The link was left off. It is here.

Valerie Strauss reports on an important new study by a group at Stanford University led by historian Sam Wineburg.

NAEP supporters say that the tests are able to measure skills that other standardized tests can’t: problem solving, critical thinking, etc. But this post takes issue with that notion. It was written by three Stanford University academics who are part of the Stanford History Education Group: Sam Wineburg, Mark Smith and Joel Breakstone.

Wineburg, an education and history professor in the Graduate School of Education, is the founder and executive director of the Stanford History Education Group and Stanford’s PhD program in education history. His research interests include assessment, civic education and literacy. Smith, a former high school social studies in Iowa, Texas and California, is the group’s director of assessment; his research is focused on K-12 history assessment, particularly on issues of validity and generalizability. And Breakstone, a former high school history teacher in Vermont, directs the Stanford History Education Group. His research focuses on how teachers use assessment data to form instruction.

The National Assessment of Educational Progress is considered the “gold standard” of education testing because it is the only national longitudinal measure that goes back to 1970; no one can practice for it; no one knows which students will take the test; no single student takes the entire test; samples of students in every state take portions of the tests.

But when it comes to standardized testing, there is no gold standard. It is all dross, especially now that almost all standardized tests are delivered online. Online testing is popular because it is cheap and supposedly fast. But online testing by its nature allows no room for demonstrating thoughtfulness or for divergent thinking or for creative responses. It is the enemy of critical thinking.

Wineburg’s group tried to determine whether NAEP actually tested critical thinking, and they found that it did not.

But what would happen [they asked] if instead of grading the kids, we graded the test makers? How? By evaluating the claims they make about what their tests actually measure.

For example, in history, NAEP claims to test not only names and dates, but critical thinking — what it calls “Historical Analysis and Interpretation.” Such questions require students to “explain points of view,” “weigh and judge different views of the past,” and “develop sound generalizations and defend these generalizations with persuasive arguments.” In college, students demonstrate these skills by writing analytical essays in which they have to put facts into context. NAEP, however, claims it can measure such skills using traditional multiple-choice questions.

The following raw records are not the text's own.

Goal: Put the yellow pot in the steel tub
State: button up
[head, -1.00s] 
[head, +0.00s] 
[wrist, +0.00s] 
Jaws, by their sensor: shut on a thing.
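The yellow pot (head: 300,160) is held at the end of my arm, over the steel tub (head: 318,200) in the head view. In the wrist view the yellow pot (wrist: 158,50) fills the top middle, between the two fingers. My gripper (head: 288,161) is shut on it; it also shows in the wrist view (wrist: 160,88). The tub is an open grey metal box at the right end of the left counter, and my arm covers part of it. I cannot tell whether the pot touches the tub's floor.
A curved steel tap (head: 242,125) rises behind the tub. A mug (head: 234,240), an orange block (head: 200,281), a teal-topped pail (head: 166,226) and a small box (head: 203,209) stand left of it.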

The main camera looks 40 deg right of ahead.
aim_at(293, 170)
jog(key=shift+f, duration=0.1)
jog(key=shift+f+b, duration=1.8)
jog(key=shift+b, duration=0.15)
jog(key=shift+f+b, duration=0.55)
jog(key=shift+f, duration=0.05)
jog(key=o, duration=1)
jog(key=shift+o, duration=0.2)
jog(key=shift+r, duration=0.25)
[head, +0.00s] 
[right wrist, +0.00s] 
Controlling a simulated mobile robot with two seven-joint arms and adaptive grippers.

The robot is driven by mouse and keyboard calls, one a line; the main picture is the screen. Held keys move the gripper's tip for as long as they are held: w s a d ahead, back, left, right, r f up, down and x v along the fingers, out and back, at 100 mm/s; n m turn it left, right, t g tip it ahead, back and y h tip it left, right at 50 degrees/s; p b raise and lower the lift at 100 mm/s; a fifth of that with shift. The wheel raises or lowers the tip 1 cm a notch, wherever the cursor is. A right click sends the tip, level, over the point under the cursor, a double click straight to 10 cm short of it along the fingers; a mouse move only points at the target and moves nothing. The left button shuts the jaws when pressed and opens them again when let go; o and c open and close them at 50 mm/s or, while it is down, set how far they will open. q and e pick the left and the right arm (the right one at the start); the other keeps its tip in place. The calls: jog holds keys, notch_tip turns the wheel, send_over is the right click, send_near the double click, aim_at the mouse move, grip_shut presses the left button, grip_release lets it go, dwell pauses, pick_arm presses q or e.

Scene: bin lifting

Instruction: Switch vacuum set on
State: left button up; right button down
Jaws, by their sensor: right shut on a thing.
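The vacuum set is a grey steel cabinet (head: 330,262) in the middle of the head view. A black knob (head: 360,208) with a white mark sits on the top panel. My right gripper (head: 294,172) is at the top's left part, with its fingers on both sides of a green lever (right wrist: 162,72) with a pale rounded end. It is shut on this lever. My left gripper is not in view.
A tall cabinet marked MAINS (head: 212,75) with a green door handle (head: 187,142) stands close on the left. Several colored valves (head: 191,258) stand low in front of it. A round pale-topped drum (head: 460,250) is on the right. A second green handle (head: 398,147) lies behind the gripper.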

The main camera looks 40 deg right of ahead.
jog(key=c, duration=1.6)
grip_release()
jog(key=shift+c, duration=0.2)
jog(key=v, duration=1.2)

We wanted to test this claim. We administered a set of Historical Analysis and Interpretation questions from NAEP’s 2010 12th-grade exam to high school students who had passed the Advanced Placement (AP) exam in U.S. History (with a score of 3 or above). We tracked students’ thinking by having them verbalize their thoughts as they solved the questions.

What we learned shocked us.

In a study that appears in the forthcoming American Educational Research Journal, we show that in 108 cases (27 students answering four different items), there was not a single instance in which students’ thinking resembled anything close to “Historical Analysis and Interpretation.” Instead, drawing on canny test-taking strategies, students typically did an end run around historical content to arrive at their answers.

Their analysis is fascinating.

It is past time that we relinquished our obsession with standardized testing.